NB: 'A little clarity'. Marx's contribution to the human conversation was immense; and his analysis of capital a seminal criticism of capitalist modernity. This becomes evident whenever capitalism undergoes one of its periodic crises, and it must be said, the economic and political situation today is extremely dismal. But the ideological components of his system, including historical necessity (as in 'laws' of history), the inevitability of revolution, the use of naturalistic metaphors in political argument (as in 'force is the midwife' of every society 'pregnant' with a new one); and the lack of a phenomenology of violence - these features of his thought do not provide clarity. Warnings about ambiguity and contingency carry weight because the activities and ideological practices of Marxists in power have given rise to grave questions - to put it mildly. In this centenary year of Bolshevism, surely the history of revolutionary regimes should make us think about the distinction between truth and certainty? Find below some contributions to the conversation - DS

Months after its release, Thomas Piketty’s Capital in the Twenty-First Century is still getting praised in reviews and sitting near the top of bestseller charts. If the invisibility of a system is a marker of its ideological success, this can’t be a good sign for capitalism. It’s no surprise that people are curious about the causes of the injustice that surrounds them. Average workers’ wages in the US have fallen sizably from 2007 to 2012; in the same period, over 90 percent of all new income went to the top 1 percent; while around 46 million Americans live in poverty, the gap between corporate profits and workers’ wages has never been greater. Piketty’s conclusion that capitalism, if left unchecked, generates a concentration of wealth among a tiny minority sits well with this lived experience.
Merit or hard work, the standard justification for inequality, has little to do with our new gilded age.
Though he distances himself from the old man, Piketty’s analyses have been aligned in a certain sense with those of Marx. Not surprisingly, the response to the book has revealed some central misconceptions embedded in critiques of Marxism. Here it becomes clear that invisibility is not the only weapon in the ideological arsenal of capitalism. The first line of right-wing defense is denial, with some variation on the contention that the state of the economy is fine, thank you. There may be inequality, as Scott Winship or Kevin Hasset would argue, but it’s not actually harmful. They are drawing on the ideological conviction that capitalism left to its own devices rewards the meritorious and is beneficial not just for capitalists but for everyone.

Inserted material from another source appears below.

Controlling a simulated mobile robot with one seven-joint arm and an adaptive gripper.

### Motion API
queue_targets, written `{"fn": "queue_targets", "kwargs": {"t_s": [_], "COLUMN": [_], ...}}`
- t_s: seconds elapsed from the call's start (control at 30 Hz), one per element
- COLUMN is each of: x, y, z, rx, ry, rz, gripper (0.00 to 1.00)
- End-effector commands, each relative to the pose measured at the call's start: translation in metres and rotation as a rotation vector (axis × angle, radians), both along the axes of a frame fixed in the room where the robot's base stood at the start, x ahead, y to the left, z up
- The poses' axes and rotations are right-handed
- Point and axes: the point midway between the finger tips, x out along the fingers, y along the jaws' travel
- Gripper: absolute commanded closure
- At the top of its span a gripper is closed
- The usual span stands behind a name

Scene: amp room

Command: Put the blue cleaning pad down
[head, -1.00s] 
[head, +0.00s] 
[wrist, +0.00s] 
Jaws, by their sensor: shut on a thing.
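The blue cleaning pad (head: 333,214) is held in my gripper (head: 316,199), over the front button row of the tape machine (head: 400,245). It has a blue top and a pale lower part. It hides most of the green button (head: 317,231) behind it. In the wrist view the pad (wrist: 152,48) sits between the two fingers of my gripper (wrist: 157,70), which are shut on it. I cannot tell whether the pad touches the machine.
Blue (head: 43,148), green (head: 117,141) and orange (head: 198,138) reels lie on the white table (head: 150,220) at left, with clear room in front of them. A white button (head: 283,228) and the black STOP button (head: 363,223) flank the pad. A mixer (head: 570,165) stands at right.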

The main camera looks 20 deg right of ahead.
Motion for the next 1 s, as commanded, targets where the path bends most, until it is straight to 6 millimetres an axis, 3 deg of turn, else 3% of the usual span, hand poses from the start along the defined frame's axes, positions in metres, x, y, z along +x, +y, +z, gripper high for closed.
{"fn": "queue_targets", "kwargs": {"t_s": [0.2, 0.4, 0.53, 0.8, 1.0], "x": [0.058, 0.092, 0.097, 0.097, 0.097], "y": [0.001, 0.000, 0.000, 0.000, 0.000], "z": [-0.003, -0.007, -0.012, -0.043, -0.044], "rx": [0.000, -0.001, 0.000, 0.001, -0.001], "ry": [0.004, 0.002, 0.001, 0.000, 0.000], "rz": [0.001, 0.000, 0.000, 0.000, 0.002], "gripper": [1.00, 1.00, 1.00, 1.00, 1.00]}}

Unfortunately for them, Piketty does not simply make a counterclaim; he demonstrates with irrefutable data that the cherished faith in this dual doctrine of capitalism - of the natural and just creation of a meritocracy whose resultant inequality benefits all - is simply false. This is why what Paul Krugman calls the “Piketty panic” sets in, and they move to the second line of defense. Piketty’s naysayers make a claim that is powerful in its aged simplicity: Money doesn’t matter. It is not inequality that generates unhappiness, but a lack of communitarian possibilities. Notice that they don’t question the fact of inequality or even that it might cause unhappiness, but as Megan McArdle insists, “[T]he proportion of this unhappiness due to income inequality is actually relatively small.”

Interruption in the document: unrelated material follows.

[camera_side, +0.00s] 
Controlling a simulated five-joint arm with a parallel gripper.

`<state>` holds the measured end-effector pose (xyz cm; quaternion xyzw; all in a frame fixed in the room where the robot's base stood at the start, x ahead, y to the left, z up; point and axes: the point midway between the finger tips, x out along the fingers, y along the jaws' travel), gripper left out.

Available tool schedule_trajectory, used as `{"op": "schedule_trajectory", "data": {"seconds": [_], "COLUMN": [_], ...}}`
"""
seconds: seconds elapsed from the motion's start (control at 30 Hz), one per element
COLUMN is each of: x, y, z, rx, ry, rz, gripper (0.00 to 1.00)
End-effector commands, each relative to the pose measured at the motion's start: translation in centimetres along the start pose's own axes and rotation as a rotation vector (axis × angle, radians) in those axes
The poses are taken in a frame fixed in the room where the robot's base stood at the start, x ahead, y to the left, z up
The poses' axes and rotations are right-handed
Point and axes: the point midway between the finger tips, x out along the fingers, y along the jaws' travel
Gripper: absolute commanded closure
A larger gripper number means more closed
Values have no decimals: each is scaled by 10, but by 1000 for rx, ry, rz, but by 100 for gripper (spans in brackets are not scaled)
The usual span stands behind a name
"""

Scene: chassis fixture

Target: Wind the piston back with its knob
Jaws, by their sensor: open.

Instead, McArdle contends in her review of Piketty’s book - which she admits to not have read - that what is needed “is the sense that you can plan for a decent life filled with love and joy and friendship, then send your children on to a life at least as secure and well-provisioned as your own.” In a marginally more sophisticated review, Ross Douthat similarly argues that the resurrection of Marx won’t bring much comfort because what is amiss in contemporary capitalist societies is not the lack of economic security, but the erosion of “cultural identity - family and faith, sovereignty and community . . . forms of solidarity that give meaning to life for many people, while offering nothing but money in their place.”

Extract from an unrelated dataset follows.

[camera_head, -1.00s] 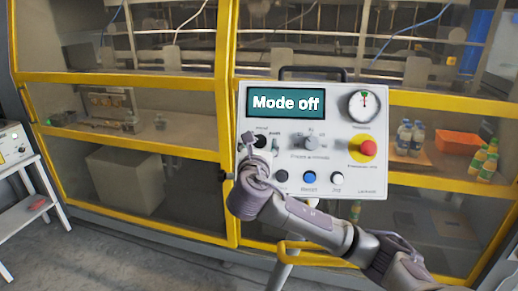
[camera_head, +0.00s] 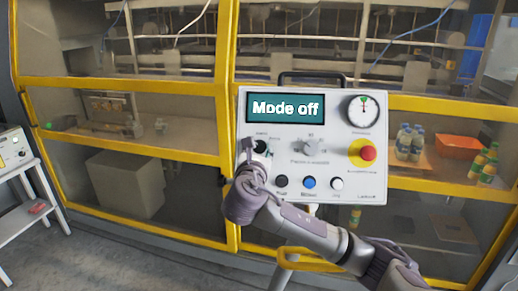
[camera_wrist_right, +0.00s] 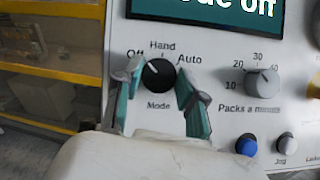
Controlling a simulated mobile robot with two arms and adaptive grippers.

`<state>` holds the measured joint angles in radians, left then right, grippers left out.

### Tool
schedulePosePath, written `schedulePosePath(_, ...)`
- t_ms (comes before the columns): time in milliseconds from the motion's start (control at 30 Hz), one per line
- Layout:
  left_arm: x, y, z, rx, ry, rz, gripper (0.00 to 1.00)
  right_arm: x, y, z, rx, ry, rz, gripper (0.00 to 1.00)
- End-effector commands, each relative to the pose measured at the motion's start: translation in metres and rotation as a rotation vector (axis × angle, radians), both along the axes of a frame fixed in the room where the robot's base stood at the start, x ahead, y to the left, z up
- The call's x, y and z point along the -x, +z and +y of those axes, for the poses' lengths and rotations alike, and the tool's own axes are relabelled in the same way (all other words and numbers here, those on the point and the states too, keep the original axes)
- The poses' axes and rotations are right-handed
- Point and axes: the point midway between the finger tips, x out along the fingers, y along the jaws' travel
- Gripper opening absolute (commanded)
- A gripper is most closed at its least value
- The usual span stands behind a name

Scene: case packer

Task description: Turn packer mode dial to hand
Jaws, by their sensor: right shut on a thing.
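The black mode dial (camera_wrist_right: 158,75) sits at the upper left of the white control panel (camera_head: 228,0), under printed Off, Hand and Auto marks. Its white pointer line leans up and left, toward the gap between Off and Hand. The panel's display (camera_head: 284,108) reads "Mode off". My right gripper (camera_wrist_right: 161,80) is shut on the dial, with its teal-padded fingers on either side of it. In the head view my right gripper (camera_head: 256,157) partly covers the dial (camera_head: 261,146). My left gripper is not in view.
The packs-a-minute knob (camera_wrist_right: 262,83) is right of the dial. Below are black, blue (camera_head: 309,183) and white push buttons. A red emergency stop (camera_head: 367,153) on yellow and a gauge (camera_head: 363,110) are at the right. The yellow-framed packer stands behind.

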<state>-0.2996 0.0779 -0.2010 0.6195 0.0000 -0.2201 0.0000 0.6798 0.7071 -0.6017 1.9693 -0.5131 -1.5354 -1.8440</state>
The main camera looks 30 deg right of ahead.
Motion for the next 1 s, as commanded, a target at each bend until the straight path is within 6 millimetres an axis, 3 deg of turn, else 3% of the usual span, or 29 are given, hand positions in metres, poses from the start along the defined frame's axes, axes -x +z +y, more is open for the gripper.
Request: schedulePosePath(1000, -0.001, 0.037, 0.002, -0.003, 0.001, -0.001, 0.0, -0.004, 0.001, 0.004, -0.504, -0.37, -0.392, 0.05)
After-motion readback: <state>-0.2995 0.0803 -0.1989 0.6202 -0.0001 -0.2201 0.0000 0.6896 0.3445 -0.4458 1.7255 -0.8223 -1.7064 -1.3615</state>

Easy leftist dismissals of such idealistic positions are not necessarily helpful. The reason arguments disavowing the connection between money and happiness have such a lasting appeal is because there is a kernel of truth to them. The realization of human potential and happiness is much more intricately connected with creativity, art, science, myriad cultural practices, and forms of solidarity and community rather than materiality. But here’s the thing - Marx would wholeheartedly agree! The moral power of Marx’s work doesn’t just derive from its systematic demystification of capitalism; it also flows from his insistence that capitalism cannot generate the conditions for human flourishing. He never equated material well-being with happiness, but he knew that there can be no happiness without material well-being.

The crime of capitalism is that it forces the vast majority of the population to remain preoccupied with basic concerns of nutrition, housing, health, and skill acquisition. It leaves little time for fostering the community and creativity that humans crave.